Every AIT unit operated by TSA is equipped with automated target recognition software, which is designed to enhance passenger privacy by creating a generic, computer generated outline that is identical for all travelers. If the body scanner detects a concealed item on the traveler, a yellow box appears on the generic outline. This box identifies where the TSA officer needs to conduct any follow-up screening.

The AIT unit is equipped with millimeter wave technology, which uses harmless electromagnetic waves to perform a single scan of the passenger. The technology meets all known national and international health and safety standards; the energy emitted by millimeter wave technology is 1,000 times less than the international limits and guidelines.

Because the body scanner is not a metal detector, many passengers including those with metal hips or knee replacements prefer to be screened by the AIT. In addition, the AIT does not use X-ray technology and it does not generate X-ray specific images of any traveler.

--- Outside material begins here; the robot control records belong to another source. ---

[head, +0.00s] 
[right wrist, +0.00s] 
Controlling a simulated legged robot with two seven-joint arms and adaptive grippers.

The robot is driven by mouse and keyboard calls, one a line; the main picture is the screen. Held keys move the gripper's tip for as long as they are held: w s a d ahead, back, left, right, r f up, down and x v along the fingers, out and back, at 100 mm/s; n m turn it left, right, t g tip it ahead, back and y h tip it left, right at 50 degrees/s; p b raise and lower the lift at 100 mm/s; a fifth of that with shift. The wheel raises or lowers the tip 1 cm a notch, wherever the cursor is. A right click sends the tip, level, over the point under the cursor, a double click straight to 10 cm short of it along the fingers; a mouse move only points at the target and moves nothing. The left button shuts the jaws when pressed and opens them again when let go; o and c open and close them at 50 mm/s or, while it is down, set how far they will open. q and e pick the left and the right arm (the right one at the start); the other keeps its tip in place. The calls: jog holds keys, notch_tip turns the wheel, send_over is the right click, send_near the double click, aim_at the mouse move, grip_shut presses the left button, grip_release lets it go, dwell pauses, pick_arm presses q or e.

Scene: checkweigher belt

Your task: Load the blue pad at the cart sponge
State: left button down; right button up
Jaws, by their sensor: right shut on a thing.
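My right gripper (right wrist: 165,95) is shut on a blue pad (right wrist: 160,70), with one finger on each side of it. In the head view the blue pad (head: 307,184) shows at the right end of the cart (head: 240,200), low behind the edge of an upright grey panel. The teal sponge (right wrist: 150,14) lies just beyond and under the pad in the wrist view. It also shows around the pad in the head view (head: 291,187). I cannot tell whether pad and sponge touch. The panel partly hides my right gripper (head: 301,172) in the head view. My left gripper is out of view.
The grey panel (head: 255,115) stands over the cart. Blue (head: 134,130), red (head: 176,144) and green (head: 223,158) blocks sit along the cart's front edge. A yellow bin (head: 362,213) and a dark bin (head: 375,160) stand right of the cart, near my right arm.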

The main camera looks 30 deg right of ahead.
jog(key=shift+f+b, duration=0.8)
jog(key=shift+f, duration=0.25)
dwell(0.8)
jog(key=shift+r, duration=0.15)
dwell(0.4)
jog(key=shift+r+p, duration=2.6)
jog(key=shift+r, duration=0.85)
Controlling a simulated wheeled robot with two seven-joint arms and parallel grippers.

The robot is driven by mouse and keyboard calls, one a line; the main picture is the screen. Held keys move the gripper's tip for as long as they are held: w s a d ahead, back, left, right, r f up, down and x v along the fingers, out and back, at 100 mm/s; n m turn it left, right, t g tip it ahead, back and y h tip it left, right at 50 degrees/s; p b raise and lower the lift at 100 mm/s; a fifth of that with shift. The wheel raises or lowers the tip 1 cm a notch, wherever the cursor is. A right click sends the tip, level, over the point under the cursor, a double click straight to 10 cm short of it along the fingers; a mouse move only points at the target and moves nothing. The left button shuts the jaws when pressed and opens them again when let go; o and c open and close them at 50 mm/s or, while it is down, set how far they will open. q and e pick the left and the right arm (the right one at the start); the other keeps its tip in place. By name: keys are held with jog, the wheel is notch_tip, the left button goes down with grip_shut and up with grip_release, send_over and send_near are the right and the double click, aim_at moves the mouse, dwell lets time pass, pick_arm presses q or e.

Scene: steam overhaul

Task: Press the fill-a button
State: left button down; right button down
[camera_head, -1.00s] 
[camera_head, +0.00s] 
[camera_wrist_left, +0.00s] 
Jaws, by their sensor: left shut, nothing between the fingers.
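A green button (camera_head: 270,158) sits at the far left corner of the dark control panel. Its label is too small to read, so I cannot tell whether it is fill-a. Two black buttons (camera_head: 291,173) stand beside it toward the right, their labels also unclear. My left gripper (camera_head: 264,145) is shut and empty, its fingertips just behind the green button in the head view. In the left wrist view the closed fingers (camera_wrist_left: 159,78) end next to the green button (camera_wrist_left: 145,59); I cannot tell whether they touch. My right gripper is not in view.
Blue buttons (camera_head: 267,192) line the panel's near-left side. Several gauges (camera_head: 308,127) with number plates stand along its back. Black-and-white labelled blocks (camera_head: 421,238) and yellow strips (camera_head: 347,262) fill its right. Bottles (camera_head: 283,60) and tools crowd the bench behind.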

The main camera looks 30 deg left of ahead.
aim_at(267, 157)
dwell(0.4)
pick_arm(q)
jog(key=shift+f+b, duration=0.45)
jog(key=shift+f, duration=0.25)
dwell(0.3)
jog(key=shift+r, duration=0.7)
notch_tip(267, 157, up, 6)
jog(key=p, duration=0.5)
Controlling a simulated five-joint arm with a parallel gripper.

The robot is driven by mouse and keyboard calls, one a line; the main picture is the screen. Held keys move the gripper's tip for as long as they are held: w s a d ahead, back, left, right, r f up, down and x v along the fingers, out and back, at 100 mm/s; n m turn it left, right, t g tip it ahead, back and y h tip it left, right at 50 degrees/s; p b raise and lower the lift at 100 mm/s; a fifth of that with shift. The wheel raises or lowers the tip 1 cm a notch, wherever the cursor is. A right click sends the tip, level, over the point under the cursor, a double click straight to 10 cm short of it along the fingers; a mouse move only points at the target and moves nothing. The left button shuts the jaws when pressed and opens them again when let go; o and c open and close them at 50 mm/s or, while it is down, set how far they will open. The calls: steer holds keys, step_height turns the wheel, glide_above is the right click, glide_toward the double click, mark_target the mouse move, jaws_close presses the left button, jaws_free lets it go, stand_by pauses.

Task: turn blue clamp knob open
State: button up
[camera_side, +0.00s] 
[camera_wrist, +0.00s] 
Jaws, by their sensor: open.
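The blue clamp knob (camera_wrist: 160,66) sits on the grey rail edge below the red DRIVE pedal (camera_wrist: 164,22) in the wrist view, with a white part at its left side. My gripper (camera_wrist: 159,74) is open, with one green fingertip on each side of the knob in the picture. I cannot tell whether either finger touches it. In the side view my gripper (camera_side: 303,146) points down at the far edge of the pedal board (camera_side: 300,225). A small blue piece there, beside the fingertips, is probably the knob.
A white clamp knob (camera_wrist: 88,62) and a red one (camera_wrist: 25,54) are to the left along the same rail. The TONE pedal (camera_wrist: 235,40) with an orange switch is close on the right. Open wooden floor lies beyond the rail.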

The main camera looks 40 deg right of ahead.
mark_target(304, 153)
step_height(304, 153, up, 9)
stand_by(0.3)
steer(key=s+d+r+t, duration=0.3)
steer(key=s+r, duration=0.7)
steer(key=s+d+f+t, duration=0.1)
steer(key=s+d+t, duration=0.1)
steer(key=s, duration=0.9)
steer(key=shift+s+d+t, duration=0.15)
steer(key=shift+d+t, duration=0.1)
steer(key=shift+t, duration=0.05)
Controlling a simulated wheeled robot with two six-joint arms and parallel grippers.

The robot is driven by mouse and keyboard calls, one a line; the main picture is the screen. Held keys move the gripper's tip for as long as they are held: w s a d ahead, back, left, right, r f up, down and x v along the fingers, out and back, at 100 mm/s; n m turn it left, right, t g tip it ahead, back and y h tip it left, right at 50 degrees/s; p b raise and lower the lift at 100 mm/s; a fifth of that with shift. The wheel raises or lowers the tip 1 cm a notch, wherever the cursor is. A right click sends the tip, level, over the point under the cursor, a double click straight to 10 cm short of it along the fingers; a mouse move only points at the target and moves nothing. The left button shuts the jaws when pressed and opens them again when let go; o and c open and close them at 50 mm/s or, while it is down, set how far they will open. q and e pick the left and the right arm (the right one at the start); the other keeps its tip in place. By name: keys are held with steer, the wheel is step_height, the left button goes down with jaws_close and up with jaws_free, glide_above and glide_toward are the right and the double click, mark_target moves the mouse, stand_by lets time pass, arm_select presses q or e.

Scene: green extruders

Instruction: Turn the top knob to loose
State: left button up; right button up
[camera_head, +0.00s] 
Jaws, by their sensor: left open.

Below are some tips to help travelers prepare for screening through the body scanner:

  • Remove all items - metallic and non-metallic - from pockets. Common items carried by passengers that should be removed include boarding passes, money including bills and coins, tissues, eye glasses, cell phones and keys.
  • TSA recommends securing these items in carry-on luggage prior to entering the body scanner.
  • When being screened by the body scanner, place both hands in the air, over the head. Stand as still as possible during the scan, which takes two to three seconds.

AITs are being used as the primary method of passenger screening for travelers departing Minnesota airports. In addition to the body scanners, TSA continues to incorporate random and unpredictable security measures both seen and unseen throughout the airport.